No talks about doping in MMA could be complete without the mention of Josh Barnett, the first and current Metamoris Heavyweight Champion. The American professional wrestler who competes in the heavyweight division of the UFC was all set to compete against Fedor Emelianenko at Affliction’s 3rd event Affliction: Trilogy on August 1, 2009. The bout was one of the most anticipated match-ups between the then number two Heavyweight Barnett and the then one Heavyweight Emelianenk.
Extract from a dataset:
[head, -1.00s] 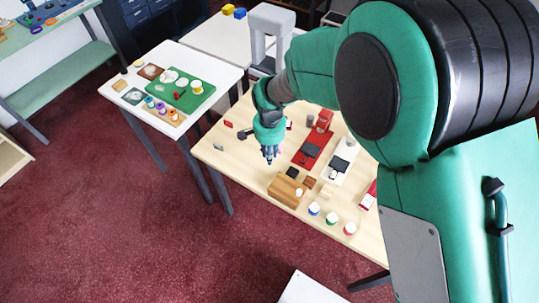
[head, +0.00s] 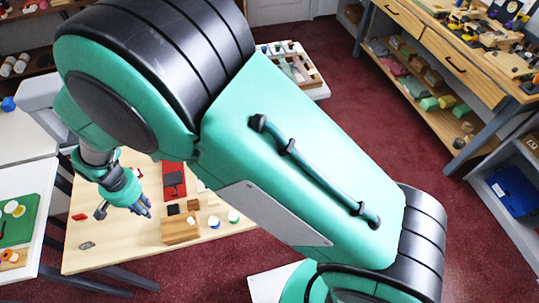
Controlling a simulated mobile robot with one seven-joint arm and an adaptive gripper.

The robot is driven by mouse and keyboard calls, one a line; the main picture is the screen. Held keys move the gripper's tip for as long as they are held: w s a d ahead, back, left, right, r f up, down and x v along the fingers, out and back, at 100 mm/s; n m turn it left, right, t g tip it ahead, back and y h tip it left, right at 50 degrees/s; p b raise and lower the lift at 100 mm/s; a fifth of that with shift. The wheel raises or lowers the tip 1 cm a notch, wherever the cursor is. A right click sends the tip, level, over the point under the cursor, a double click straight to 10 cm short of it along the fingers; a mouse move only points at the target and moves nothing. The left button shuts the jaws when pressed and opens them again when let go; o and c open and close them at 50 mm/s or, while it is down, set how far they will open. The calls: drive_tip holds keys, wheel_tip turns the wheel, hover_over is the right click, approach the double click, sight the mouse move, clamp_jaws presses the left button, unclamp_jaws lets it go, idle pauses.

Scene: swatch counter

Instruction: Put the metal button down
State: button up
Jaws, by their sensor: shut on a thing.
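My gripper (head: 147,211) hangs above the pale wooden table (head: 130,252), in the left part of the head view, with its dark fingers pointing down. It is shut on a thing, which I take to be the metal button. The button itself is too small or hidden between the fingers to make out. The fingertips are to the left of a wooden block (head: 181,232). I cannot tell how high they are above the tabletop.
A red tray (head: 172,169) with a dark piece lies behind the gripper. A small grey piece (head: 86,245) and a red piece (head: 79,217) lie to its left. White-topped pots (head: 233,216) stand right of the block. The front left tabletop is mostly clear. My arm hides much of the right.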

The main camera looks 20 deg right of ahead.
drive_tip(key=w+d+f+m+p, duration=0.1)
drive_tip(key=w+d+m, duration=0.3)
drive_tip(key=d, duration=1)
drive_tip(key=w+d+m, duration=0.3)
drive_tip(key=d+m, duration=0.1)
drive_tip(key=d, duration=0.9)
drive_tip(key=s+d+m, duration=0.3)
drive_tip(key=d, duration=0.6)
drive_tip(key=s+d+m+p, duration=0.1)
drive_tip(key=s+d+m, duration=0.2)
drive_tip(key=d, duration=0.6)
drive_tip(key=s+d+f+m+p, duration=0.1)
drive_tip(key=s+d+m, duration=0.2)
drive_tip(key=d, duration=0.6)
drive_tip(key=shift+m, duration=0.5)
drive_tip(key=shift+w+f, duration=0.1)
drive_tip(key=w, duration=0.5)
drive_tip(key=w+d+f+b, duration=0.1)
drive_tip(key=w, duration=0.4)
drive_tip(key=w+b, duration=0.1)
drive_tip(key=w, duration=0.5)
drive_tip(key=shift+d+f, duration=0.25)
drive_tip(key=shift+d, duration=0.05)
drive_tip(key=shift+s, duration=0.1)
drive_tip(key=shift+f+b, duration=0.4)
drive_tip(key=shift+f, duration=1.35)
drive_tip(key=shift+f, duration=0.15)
The first positive test of Barnett is what inspired the Nevada State Athletic Commission to regularly test UFC fighters for banned performance-enhancing drugs. Bernett was previously caught following his TKO victory over Randy Couture at UFC 36; he tested positive for Boldenone, Nandrolone, and Fluoxymesterone. Bernett, who won the UFC Heavyweight Championship after defeating Couture, by TKO was later stripped due to failed drug test. The UFC fighter also tested positive for a banned substance after his UFC 34 bout against Bobby Hoffman on November 2, 2001 but was let off after a warning by the NSAC.

Some of the other eminent UFC fighters who have tested positive for performance enhancing drugs include Chris Leben (Oxycodone and Oxymorphone), Hector Lombard (Desoxymethyltestosterone), Vitor Belfort (elevated testosterone), Alistair Overeem (testosterone), Nick Diaz (Marijuana), Ken Shamrock (19-Norandrosterone, 19-Noretiocholanolone, and Stanozolol), Stephan Bonnar (Drostanolone), Anderson Silva (Drostanolone and Androstane), Tim Sylvia (Stanozolol), Wanderlei Silva (refusal to submit to the drug tests), and Thiago Tavares (Drostanolone).

The Ultimate Fighting Championship, the American mixed martial arts Promotion Company, and the sport of Mixed Martial Arts still reel from their doping scandals but the recent association of UFC with the United States Anti-Doping Agency has stopped “to an extent” the epidemic of doping in Mixed Martial Arts but it seems like MMA would never get rid of cheaters. Enough has been said and done by athletics commission and MMA bosses and yet MMA fighters could still blame their positive tests on oversights, lack of knowledge, witch hunts, and inconsistent policies.